Now I will accept that Dream Theater probably deserves a well-sized chunk of the inordinate amount of holy-sh
it-did-he-actually-play-that-riff flattery which gushes forth from their fans and many neutrals each time they release a new record. Earnest musicianship is hard to come by these days, and the band’s self-enforced restraint from completely selling-out musically is nothing short of admirable. Moreover, it is beyond a shadow of a doubt that the band is made out of nothing less than seasoned and battle-hardened professionals who are in the business not just for the money but also out of a genuine love for what they do. Yet the rampant callousness with which they treat their role as progressive metal ambassadors is really starting to aggravate. Along with bands like Fates Warning and Queensrÿche, Dream Theater was chiefly responsible for their parent genre’s crossover and immediate mainstream commercial success. Most notably, the band quickly mastered the art of fusing traditional progressive metal with a complexity and grandeur usually associated with classical compositions, without ever losing that whiff of commercial appeal. But whereas the genre’s best acts have either all sought to reinvent or at least revitalize themselves in the years since, Dream Theater have stubbornly stuck to the same old clichés. On
A Dramatic Turn of Events, the band resort to a familiar concoction of storm and wind samples, repeated use of faux choirs, predictable jazz fusions, extended trading solo sections, and bombastic song titles that use polysyllabic, apocalypse-referencing words in an attempt to sound grandiose.

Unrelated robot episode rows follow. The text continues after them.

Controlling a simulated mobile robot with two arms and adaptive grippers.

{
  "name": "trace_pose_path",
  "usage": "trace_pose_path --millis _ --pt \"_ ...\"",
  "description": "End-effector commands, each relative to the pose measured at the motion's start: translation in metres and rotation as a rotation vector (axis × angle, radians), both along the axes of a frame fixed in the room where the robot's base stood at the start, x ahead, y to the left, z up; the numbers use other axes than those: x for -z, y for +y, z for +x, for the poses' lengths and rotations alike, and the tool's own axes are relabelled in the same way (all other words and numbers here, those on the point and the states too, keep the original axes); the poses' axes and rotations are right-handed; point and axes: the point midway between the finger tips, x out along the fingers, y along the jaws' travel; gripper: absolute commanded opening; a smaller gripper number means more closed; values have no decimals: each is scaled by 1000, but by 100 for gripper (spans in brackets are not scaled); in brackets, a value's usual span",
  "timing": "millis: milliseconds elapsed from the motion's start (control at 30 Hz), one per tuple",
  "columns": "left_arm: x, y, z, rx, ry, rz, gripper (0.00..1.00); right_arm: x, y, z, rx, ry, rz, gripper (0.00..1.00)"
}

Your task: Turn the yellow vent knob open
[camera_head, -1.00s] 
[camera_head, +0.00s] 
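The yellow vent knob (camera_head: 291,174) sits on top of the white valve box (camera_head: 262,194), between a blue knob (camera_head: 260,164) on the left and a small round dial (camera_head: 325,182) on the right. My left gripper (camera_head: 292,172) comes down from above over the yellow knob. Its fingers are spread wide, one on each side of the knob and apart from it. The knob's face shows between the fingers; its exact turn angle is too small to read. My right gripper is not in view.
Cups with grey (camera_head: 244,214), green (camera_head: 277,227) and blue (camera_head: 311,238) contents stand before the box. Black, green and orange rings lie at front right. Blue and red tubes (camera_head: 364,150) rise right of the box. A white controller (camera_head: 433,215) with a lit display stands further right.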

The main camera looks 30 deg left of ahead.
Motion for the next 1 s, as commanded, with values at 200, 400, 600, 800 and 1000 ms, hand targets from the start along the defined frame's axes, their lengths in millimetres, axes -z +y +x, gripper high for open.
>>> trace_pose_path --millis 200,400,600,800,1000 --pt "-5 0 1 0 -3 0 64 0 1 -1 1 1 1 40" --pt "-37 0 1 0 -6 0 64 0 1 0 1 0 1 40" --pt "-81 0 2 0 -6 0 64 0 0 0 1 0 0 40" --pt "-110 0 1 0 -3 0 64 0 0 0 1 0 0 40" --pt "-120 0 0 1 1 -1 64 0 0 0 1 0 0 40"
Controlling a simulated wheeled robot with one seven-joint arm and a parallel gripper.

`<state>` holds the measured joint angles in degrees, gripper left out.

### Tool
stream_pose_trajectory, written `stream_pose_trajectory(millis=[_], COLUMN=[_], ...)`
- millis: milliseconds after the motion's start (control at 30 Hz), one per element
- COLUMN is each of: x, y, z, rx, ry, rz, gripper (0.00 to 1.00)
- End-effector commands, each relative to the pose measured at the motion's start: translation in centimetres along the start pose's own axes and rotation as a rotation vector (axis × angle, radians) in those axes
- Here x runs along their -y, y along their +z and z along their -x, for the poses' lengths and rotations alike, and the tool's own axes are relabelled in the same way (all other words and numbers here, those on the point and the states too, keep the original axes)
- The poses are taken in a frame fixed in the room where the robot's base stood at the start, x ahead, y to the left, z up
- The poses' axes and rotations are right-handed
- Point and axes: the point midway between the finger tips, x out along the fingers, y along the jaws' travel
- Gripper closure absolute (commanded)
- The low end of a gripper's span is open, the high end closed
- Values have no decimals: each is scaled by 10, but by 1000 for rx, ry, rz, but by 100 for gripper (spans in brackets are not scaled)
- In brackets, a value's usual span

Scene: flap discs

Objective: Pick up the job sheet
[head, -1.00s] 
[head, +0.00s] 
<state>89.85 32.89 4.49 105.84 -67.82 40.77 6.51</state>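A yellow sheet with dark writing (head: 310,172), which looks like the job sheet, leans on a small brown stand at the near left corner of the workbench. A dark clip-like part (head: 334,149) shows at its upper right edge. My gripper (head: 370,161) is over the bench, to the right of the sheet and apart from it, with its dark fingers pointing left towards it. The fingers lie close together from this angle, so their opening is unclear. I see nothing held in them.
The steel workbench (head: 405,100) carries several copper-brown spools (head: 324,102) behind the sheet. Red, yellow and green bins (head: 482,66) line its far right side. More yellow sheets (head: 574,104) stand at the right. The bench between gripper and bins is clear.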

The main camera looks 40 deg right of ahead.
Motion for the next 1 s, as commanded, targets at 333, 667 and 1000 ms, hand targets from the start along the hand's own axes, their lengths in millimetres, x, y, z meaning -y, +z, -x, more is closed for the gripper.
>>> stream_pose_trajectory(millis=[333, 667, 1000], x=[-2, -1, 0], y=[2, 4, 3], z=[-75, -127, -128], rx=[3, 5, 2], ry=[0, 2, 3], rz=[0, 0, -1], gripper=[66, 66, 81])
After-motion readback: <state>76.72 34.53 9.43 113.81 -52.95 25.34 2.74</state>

Worse, the entire affair is wrapped in a set of barely-metaphorical, almost self-parodying lyrics, in which vocalist James Labrie attempts to deliver a treatise on everything – from the failure of society’s moral compass to a fear of the occult – but fails spectacularly at each attempt. Take first single and opening track “On The Backs of Angels” for instance: the song itself is catchy enough, and Petrucci treats us to a couple of cool riffs that are welcomingly reminiscent of none other than prog-rock greats Pink Floyd, but the number is irreparably bogged down by Labrie’s constant spewing of perennial eye-rollers such as, “
We spiral towards disaster/Survival fading faster” and “
Tears fall from the shameless/Shelter me, guide me to the edge of the water.” It’s the kind of uninspired poetry that is produced when an entire school is conscripted into a National Day poem-writing competition by overzealous teachers. Speaking of which, repeating the central thesis of F. Scott’s Fitzgerald “The Great Gatsby” like they taught you in school is also all well and good, but it can only be done so many times before it starts sounding trite, and the last song with that privilege passed us by about a decade ago. Elsewhere, the wordplay of second track “Build Me Up, Break Me Down” isn’t much better, providing us with plenty of evidence that in all probability, band chief lyricist John Petrucci has been reduced to thumbing through The Dictionary of Doom-Mongering Words and using a verb-the-pronoun syntax strategy in a last-ditch attempt to put half-interesting phrases together.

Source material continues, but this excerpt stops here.